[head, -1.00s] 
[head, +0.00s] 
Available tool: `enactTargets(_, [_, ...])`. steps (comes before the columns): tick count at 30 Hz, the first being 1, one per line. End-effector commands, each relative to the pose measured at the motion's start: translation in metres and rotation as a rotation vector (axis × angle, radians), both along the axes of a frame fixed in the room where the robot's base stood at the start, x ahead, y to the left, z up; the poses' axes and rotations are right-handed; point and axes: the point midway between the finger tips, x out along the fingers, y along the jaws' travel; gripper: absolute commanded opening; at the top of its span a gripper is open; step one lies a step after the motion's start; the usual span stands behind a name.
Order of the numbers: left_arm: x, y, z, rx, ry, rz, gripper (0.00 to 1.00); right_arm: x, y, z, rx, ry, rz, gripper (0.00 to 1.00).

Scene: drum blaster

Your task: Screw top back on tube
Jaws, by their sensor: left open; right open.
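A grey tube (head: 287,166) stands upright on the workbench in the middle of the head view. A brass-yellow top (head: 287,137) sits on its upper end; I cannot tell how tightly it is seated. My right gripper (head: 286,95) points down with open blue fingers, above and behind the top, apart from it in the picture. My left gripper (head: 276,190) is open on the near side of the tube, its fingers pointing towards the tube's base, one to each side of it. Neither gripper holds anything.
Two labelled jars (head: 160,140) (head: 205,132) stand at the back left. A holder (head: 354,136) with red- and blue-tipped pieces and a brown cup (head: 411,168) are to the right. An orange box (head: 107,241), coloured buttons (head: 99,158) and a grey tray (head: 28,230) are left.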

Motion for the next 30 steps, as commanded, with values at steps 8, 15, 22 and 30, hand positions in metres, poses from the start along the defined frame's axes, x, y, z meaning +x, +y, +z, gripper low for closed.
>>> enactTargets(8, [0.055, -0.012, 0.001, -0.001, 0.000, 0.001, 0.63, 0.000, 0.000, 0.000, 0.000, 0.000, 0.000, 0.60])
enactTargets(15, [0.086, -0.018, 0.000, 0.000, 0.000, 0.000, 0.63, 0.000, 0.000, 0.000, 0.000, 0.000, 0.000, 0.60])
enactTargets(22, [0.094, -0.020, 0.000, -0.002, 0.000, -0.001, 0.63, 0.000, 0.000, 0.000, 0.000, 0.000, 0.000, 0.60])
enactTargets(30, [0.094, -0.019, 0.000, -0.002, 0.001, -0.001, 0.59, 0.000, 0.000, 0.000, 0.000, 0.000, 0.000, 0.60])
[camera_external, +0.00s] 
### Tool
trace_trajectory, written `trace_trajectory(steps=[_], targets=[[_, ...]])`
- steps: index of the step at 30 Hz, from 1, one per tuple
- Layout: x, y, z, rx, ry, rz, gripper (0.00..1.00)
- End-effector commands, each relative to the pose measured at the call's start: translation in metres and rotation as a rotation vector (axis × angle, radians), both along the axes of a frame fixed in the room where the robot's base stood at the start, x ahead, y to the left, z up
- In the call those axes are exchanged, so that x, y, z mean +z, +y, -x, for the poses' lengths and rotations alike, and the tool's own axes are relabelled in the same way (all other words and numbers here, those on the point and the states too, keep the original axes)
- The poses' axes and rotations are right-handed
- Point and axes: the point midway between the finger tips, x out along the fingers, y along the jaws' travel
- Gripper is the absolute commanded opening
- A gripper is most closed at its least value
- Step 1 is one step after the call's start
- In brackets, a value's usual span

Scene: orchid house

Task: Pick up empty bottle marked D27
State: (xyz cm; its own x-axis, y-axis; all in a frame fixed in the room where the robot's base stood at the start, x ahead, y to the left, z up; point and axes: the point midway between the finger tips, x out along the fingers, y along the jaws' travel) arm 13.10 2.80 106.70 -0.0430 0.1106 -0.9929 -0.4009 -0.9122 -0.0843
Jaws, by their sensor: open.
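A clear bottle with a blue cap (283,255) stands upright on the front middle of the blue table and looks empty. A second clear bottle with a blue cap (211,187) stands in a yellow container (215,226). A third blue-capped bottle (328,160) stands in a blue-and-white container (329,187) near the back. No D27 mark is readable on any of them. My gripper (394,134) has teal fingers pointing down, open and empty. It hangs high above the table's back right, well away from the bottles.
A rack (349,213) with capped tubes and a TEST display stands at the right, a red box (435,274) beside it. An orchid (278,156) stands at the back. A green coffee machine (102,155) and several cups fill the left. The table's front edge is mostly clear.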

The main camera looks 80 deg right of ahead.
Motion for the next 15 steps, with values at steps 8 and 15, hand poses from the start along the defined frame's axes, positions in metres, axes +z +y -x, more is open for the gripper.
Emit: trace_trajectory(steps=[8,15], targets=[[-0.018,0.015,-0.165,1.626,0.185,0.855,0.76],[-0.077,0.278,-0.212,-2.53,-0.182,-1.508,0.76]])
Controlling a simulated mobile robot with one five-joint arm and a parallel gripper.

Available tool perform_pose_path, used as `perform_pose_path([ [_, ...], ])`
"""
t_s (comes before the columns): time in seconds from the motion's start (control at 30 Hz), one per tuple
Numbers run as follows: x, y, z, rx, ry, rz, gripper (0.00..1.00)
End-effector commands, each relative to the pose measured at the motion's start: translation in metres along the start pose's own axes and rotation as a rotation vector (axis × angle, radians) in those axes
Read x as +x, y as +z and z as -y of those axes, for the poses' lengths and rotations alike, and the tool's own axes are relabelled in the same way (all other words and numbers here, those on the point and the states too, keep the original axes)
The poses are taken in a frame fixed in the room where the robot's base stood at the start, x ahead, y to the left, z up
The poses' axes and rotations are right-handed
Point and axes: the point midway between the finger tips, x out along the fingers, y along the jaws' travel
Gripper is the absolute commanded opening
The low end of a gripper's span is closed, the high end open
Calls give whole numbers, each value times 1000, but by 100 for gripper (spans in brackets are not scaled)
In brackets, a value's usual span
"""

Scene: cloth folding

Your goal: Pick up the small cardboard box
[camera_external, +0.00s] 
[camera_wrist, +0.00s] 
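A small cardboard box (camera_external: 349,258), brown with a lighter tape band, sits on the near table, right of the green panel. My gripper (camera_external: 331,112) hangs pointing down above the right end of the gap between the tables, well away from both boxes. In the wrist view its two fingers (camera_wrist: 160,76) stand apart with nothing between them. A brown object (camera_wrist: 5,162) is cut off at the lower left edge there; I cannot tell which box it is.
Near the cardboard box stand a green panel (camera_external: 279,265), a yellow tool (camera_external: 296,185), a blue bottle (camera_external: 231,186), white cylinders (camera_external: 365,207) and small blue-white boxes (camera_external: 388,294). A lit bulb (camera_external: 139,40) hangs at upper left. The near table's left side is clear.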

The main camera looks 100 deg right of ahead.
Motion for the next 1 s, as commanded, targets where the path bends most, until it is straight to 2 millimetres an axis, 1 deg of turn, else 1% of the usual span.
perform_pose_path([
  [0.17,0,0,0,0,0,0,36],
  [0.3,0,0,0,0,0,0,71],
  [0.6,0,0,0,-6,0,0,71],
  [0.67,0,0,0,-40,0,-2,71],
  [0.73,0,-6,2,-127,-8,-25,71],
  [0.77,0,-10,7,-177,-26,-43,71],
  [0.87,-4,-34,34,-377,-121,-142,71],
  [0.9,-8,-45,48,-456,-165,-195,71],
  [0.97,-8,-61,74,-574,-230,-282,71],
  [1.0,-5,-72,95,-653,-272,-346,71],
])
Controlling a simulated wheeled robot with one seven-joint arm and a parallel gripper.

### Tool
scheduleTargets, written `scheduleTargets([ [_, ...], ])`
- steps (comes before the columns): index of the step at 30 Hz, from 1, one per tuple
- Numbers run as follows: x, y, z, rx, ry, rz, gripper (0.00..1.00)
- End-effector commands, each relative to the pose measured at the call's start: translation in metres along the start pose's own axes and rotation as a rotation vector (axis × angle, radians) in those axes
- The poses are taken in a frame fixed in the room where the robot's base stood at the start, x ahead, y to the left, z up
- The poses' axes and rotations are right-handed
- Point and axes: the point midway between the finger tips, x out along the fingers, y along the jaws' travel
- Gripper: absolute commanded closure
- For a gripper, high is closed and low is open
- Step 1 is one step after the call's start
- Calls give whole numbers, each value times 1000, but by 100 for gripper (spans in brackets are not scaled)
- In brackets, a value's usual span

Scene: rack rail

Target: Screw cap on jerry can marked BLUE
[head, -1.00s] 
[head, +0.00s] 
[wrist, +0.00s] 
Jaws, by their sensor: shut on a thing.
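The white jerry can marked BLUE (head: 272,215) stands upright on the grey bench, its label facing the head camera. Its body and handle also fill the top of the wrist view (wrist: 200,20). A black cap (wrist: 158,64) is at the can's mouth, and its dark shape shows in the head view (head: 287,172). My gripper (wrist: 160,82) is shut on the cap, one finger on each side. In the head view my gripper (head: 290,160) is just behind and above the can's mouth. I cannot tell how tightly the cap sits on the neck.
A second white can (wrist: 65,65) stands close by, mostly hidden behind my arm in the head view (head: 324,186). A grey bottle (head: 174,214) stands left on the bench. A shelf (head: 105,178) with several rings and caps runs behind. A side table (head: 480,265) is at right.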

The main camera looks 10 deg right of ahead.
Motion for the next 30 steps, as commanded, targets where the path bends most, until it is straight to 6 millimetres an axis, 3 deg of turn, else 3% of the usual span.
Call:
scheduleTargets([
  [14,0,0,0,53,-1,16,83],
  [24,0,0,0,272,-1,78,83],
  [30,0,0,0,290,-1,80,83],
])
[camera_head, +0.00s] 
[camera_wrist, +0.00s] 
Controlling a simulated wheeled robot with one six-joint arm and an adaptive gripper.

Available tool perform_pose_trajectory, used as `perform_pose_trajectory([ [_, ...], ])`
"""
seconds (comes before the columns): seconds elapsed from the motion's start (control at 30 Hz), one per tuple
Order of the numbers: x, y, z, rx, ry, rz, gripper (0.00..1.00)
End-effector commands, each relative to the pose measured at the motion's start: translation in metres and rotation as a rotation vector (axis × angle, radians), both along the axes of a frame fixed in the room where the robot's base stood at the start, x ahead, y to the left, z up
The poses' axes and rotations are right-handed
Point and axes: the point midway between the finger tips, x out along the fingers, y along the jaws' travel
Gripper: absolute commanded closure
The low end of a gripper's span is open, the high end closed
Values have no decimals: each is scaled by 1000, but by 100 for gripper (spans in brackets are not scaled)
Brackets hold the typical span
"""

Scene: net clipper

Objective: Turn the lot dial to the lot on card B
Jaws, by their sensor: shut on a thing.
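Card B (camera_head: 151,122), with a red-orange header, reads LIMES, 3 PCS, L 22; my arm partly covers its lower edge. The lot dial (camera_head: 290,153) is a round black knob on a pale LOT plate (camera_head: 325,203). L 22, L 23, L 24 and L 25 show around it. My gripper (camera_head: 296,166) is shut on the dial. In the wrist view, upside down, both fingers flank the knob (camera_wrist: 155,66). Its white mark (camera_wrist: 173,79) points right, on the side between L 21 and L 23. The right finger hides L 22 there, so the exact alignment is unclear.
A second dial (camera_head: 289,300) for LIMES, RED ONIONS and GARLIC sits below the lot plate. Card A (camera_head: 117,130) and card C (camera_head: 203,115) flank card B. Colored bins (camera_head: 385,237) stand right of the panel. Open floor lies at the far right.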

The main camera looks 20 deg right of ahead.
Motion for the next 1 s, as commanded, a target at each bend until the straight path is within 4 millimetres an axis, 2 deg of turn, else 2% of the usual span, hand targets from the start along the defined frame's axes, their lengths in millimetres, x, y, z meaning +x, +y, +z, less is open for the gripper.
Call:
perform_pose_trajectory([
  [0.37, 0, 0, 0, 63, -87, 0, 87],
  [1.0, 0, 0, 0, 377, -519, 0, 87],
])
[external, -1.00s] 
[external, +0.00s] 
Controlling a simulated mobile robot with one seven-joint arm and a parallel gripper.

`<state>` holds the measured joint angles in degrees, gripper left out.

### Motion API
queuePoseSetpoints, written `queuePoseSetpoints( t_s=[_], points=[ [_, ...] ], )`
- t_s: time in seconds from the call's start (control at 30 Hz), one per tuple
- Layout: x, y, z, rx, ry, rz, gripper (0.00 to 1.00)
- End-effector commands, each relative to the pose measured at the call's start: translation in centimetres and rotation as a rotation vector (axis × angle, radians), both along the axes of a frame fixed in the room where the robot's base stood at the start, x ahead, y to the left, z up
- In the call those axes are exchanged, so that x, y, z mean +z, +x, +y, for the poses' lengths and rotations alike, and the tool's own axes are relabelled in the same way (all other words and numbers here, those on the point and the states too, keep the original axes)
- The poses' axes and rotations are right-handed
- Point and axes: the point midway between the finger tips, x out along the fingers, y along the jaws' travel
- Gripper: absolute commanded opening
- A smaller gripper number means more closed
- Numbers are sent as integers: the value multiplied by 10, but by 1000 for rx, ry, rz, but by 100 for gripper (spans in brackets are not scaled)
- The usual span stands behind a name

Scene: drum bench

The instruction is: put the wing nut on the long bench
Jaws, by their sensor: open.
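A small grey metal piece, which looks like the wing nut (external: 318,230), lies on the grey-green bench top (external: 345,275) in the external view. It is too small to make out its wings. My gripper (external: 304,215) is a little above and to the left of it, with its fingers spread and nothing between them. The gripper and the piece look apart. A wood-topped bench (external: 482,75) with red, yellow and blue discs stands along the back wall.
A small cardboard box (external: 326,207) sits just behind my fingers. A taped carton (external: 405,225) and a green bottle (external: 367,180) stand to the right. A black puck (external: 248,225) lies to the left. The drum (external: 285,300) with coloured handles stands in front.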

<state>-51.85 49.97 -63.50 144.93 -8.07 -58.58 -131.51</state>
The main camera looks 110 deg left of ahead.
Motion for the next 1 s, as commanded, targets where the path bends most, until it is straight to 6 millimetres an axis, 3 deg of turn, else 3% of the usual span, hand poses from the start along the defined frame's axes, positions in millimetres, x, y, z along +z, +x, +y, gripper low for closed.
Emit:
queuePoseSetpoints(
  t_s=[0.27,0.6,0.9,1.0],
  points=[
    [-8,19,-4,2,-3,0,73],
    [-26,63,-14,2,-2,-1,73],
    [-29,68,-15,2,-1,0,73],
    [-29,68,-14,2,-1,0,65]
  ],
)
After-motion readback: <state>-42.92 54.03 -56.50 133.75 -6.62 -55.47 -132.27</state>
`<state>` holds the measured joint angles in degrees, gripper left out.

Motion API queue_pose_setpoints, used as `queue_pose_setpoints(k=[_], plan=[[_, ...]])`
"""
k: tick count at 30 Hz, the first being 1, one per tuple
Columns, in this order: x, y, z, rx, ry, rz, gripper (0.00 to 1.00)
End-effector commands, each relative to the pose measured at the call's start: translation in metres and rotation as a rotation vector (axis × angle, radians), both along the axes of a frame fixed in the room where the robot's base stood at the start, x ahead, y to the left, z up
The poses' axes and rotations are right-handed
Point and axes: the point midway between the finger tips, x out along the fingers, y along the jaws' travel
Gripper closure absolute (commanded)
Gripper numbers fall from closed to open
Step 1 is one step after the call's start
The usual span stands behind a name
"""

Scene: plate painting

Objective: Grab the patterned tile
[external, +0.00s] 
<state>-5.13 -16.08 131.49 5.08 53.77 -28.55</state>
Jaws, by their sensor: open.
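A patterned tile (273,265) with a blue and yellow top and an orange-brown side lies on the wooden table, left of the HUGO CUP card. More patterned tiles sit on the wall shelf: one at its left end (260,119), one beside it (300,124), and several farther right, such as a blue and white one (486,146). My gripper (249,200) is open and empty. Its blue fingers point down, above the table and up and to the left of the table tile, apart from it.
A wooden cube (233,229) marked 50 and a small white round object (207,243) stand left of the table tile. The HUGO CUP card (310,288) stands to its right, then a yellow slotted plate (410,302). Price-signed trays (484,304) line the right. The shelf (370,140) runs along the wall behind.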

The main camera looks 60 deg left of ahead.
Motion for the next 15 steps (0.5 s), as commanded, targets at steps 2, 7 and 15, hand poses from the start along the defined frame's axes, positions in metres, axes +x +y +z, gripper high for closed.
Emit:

****

> **Required work**
Give the lines again, exactly as they stand, from the beginning of the data through the line with "Motion for the next 30 steps, as commanded, with".

> **Task solution**
[head, -1.00s] 
[head, +0.00s] 
Available tool: `enactTargets(_, [_, ...])`. steps (comes before the columns): tick count at 30 Hz, the first being 1, one per line. End-effector commands, each relative to the pose measured at the motion's start: translation in metres and rotation as a rotation vector (axis × angle, radians), both along the axes of a frame fixed in the room where the robot's base stood at the start, x ahead, y to the left, z up; the poses' axes and rotations are right-handed; point and axes: the point midway between the finger tips, x out along the fingers, y along the jaws' travel; gripper: absolute commanded opening; at the top of its span a gripper is open; step one lies a step after the motion's start; the usual span stands behind a name.
Order of the numbers: left_arm: x, y, z, rx, ry, rz, gripper (0.00 to 1.00); right_arm: x, y, z, rx, ry, rz, gripper (0.00 to 1.00).

Scene: drum blaster

Your task: Screw top back on tube
Jaws, by their sensor: left open; right open.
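A grey tube (head: 287,166) stands upright on the workbench in the middle of the head view. A brass-yellow top (head: 287,137) sits on its upper end; I cannot tell how tightly it is seated. My right gripper (head: 286,95) points down with open blue fingers, above and behind the top, apart from it in the picture. My left gripper (head: 276,190) is open on the near side of the tube, its fingers pointing towards the tube's base, one to each side of it. Neither gripper holds anything.
Two labelled jars (head: 160,140) (head: 205,132) stand at the back left. A holder (head: 354,136) with red- and blue-tipped pieces and a brown cup (head: 411,168) are to the right. An orange box (head: 107,241), coloured buttons (head: 99,158) and a grey tray (head: 28,230) are left.

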Motion for the next 30 steps, as commanded, with values at steps 8, 15, 22 and 30, hand positions in metres, poses from the start along the defined frame's axes, x, y, z meaning +x, +y, +z, gripper low for closed.

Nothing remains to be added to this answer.